Отчасти польщенный, что на него обратил внимание журнал, считающийся преимущественно дамским, отчасти относясь презрительно-иронически к тому, как его облик был преподнесен, Оруэлл ответил статьей в серии «Как мне хочется», указав на разительное противоречие между миром высокой моды и теми условиями, в которых после войны жило абсолютное большинство населения. Оруэлл не упоминал названия журнала, чтобы не попасть в какую-нибудь неприятную историю вроде судебного иска по обвинению в клевете. Он провел анализ содержания лишь одного номера журнала, 325 страниц которого были заполнены смесью анекдотической рекламы и бесчисленными картинками с бальными платьями, норковыми шубами, роскошными чулками, бюстгальтерами, тюбиками дорогой губной помады и флаконами духов в окружении восхитительных женщин, которые всем этим пользуются. Оруэлл признавал, что в журнале иногда упоминается что-то о среднем возрасте или о полных дамах (чтобы рекомендовать определенную одежду или косметику), но о смерти, бедах, несчастьях не встречается ни слова. Всё это — великолепный, но совершенно нереальный мир, заключал писатель{558}.
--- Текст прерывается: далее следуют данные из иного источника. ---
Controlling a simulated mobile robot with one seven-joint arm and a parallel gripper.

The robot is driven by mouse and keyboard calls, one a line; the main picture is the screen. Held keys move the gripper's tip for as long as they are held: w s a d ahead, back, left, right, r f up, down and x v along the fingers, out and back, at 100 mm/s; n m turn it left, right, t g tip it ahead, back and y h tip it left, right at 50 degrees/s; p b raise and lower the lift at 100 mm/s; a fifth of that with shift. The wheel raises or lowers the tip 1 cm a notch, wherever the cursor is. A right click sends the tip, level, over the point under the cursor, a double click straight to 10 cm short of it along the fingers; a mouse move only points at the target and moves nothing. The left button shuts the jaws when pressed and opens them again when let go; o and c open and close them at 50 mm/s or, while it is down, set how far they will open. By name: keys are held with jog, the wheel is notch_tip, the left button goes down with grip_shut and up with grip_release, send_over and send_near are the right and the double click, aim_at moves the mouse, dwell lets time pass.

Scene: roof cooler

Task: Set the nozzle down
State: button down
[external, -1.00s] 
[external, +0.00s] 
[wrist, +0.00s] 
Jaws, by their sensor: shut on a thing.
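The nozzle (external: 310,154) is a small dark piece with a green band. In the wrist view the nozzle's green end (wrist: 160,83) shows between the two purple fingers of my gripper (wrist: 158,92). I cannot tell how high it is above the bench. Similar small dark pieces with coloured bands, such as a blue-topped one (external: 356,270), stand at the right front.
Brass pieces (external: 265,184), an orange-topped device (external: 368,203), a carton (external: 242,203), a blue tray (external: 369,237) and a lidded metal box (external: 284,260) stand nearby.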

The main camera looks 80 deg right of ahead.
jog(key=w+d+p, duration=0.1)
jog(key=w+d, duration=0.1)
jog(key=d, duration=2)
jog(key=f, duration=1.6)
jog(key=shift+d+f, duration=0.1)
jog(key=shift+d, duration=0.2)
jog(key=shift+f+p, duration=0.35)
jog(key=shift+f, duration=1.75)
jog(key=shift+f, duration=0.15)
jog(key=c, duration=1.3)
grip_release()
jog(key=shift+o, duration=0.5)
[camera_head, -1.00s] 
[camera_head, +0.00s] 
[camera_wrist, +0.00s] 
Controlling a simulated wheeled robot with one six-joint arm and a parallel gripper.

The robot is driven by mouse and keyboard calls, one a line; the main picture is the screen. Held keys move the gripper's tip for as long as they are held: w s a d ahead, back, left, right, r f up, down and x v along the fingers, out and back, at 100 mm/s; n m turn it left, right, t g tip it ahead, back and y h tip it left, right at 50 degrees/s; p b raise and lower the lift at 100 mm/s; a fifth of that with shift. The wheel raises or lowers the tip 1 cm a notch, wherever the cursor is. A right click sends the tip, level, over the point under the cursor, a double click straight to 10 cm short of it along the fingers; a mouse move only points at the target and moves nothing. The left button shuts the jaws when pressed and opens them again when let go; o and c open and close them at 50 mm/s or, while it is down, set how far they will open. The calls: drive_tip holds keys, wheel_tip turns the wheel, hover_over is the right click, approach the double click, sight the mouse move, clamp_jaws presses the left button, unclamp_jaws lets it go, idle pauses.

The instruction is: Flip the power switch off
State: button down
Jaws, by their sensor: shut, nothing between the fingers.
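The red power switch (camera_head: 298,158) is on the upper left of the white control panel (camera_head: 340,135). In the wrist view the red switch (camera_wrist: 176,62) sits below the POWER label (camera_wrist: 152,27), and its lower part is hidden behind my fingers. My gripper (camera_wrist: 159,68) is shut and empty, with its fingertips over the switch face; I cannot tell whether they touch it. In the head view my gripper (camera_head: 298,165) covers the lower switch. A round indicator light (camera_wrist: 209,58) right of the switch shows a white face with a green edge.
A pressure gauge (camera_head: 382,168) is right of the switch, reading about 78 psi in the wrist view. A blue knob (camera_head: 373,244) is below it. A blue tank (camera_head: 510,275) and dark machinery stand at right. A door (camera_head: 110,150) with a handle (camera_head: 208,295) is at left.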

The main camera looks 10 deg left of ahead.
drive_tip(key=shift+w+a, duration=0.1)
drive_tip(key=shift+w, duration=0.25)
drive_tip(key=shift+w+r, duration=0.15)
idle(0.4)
Публицистические, литературно-критические и прочие выступления Оруэлла были для него важны и для оттачивания писательского мастерства, и для формирования определенных взглядов аудитории, и для укрепления своих позиций в писательском сообществе, и, наконец, для обеспечения своей семье более или менее нормальных условий жизни и избавления себя от ежедневной заботы о поисках средств к существованию. Но на протяжении ряда лет в закоулках его сознания зарождался, а затем постепенно приобретал всё более четкие черты замысел крупных полотен, в которых нашло бы выражение его неприятие диктаторских режимов, создающих мощную тоталитарную сферу, охватывающую все области человеческой жизнедеятельности, разрушающую сознание и личность.